Where it gets more complicated is the logistics of the farm. Water is the big one: Ideally a farm captures enough rainwater to keep crops hydrated. Because Northern California enjoys a Mediterranean climate of rainy winters and warm, dry summers, the Santa Clara agrihood gathers precipitation and stores it in a tower. “It auto-refills with city water once it gets to a certain point, but we can get two-thirds, or sometimes all the way through the summer without having to do that,” said Lara Hermanson, co-founder of Farmscape, which helped design, install, and maintain the community’s farm.

A rainwater-capture system, though, comes with an upfront cost that a community garden in a lower-income neighborhood might not be able to afford. If one year the rains stop and drought takes hold, it will have to pay for more water. “Perhaps people with the biggest need for food or nutrition security are also sort of disproportionately facing greater water expenses,” said Lucy Diekmann, an urban agriculture and food systems advisor at University of California Agriculture and Natural Resources.

Even so, one of the many charms of any urban farm or garden is that greenery, and even bare dirt, breaks up the concrete landscape. Historically, cities have been designed to whisk water through gutters and sewers as quickly as possible before it can pool and cause flooding. This strategy struggles to keep up as climate change supercharges rainstorms, making them dump more water. Green spaces let all that liquid soak into the ground, mitigating flooding even without deliberate catchment systems.

Still, an agrihood’s farm isn’t going to run itself. From the very beginning of planning, Hermanson said, a community must decide what it’s going to grow. The general idea is to get as much yield as possible because space is constrained compared to an industrial farm. So pumpkins probably aren’t a great idea, because those plants take up so much room. Instead, in Santa Clara, Hermanson grows Persian cucumbers, cherry tomatoes, and hot peppers because they’re small. 

While an agrihood can’t feasibly provide all the calories residents need, it’s an especially powerful system because the produce that it does produce is highly nutritious. Scale that food production up across a city, and the impact could be huge: One study found that Los Angeles could meet a third of its need for vegetables by converting vacant lots into gardens. “It’s incredible what we could do with what we have, and what we could do even more with intentional planning,” said Catherine Brinkley, a social scientist who studies urban agriculture at the University of California, Davis.

In Encinitas, Greg Reese, the farm manager at Fox Point Farms, is sending food to the agrihood’s grocery store, so in addition to size he also considers the value of his crops. A lot of that comes down to speed: Arugula grows faster than cantaloupe, meaning Reese can harvest it, send it to market, and grow some more in quick succession. (Given the pleasant climate of Southern California, the farm can grow food for 11, maybe even 12 months of the year.) It can also produce foods that the chefs at the on-site restaurant want. “What is in high demand, and then what grows really fast as well?” Reese said. “I can plant a seed and they can harvest it in a month, or transplant it within two months, so it’s a higher turnover.”

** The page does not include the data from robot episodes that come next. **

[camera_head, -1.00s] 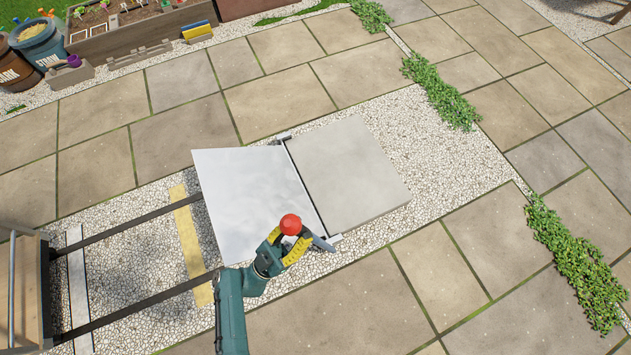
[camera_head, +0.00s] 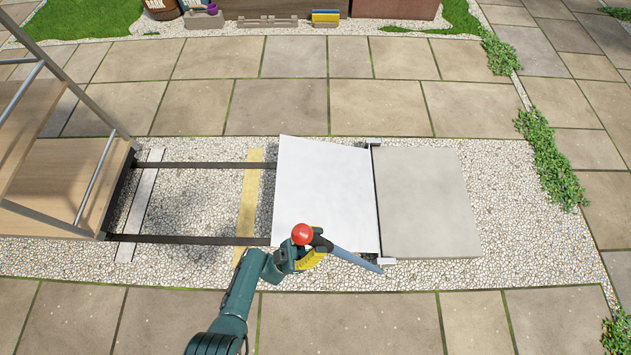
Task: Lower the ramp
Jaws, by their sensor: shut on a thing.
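The ramp (camera_head: 322,195) is a pale flat plate joined along its right edge to a grey slab (camera_head: 425,203). Its left edge lies just right of a yellow strip (camera_head: 249,200) and looks raised, though from above I cannot tell by how much. A grey-blue lever (camera_head: 352,259) with a red ball knob (camera_head: 303,234) slants up and left from the hinge's near end, by the ramp's near right corner. My gripper (camera_head: 313,257), with yellow fingers, is shut on the lever just below the knob. My arm partly hides the fingers.
Two dark rails (camera_head: 190,239) run left from the ramp over gravel to a wheeled wooden shelf cart (camera_head: 60,185). A white strip (camera_head: 140,205) crosses between them. Low plants (camera_head: 552,160) edge the gravel at right. Paving (camera_head: 360,320) in front is clear.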

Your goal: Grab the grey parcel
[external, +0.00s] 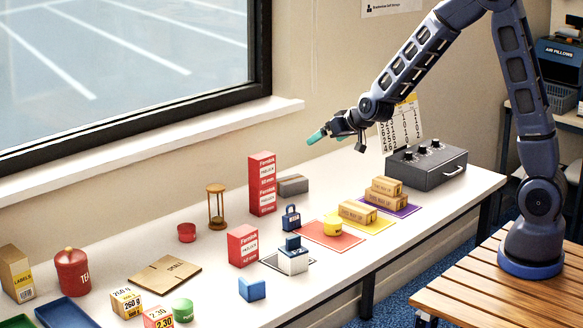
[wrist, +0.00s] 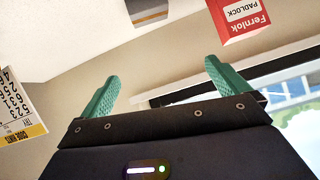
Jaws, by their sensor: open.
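The grey parcel (external: 293,185) is a low grey box lying on the white table (external: 335,196), just right of the tall red Fernlok box (external: 262,184). In the wrist view, a grey box with a tan band, apparently the grey parcel (wrist: 147,12), is cut off by the top edge. My gripper (external: 317,136) has teal fingers and is in the air above and slightly right of the parcel, near the wall. In the wrist view my gripper (wrist: 161,70) is open, with nothing between its fingers.
A red padlock box (wrist: 238,14) shows upside down in the wrist view. A blue padlock (external: 291,217) stands in front of the parcel. Coloured mats with small cartons (external: 357,212) and a dark control box (external: 427,168) are to the right. Bare table lies right of the parcel.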

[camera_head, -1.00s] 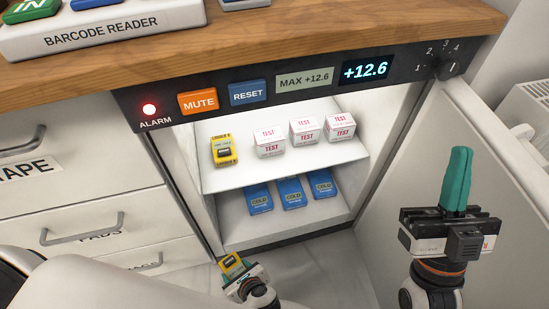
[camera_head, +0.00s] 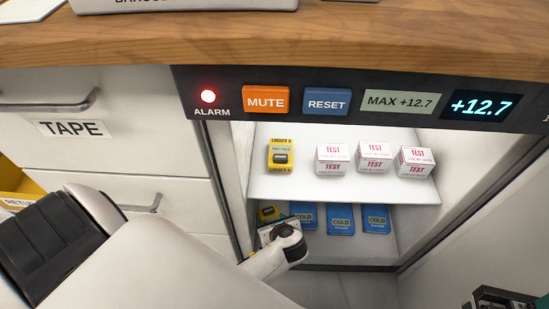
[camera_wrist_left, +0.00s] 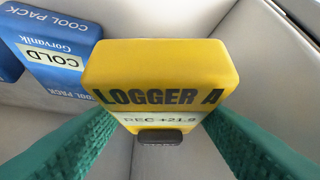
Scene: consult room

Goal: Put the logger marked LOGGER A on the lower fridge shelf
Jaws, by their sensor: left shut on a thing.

These crops can even benefit from a quirk of city life: the urban heat island effect. As the sun beats down on all that concrete, asphalt, and brick, the landscape absorbs its thermal energy — raising the mercury well above surrounding rural areas — and slowly releases it at night. This is a growing problem for urbanites struggling with ever-higher temperatures. On the flip side, these green spaces help cool the neighborhood because their plants release water vapor, making summer more comfortable for the surrounding community.

An agrihood can also support local biodiversity. Planting native flowering species, for instance, simultaneously beautifies the landscape and attracts pollinating insects, hummingbirds, and bats (which eat mosquitoes, an added bonus). Even the flowers the crops produce provide food for these pollinators, which return the favor by helping the plants reproduce. 

With the crop varieties decided, an agrihood can figure out how much refrigeration and storage capacity to build out. Those who live there will also have to decide whether to sell produce from a stand or use it in an on-site restaurant. And they’ll need to project the costs of hiring outside help to keep the farm going. 

It’s not so simple, then, as just erecting a few buildings around a green space and calling it a day. “All those things need to be figured out before you start putting things on paper and making commitments,” Hermanson said. “Successful farms are well-funded, well-staffed. Everyone does better with clear expectations, clear budgets, and then also the community knows what it is they’re getting.”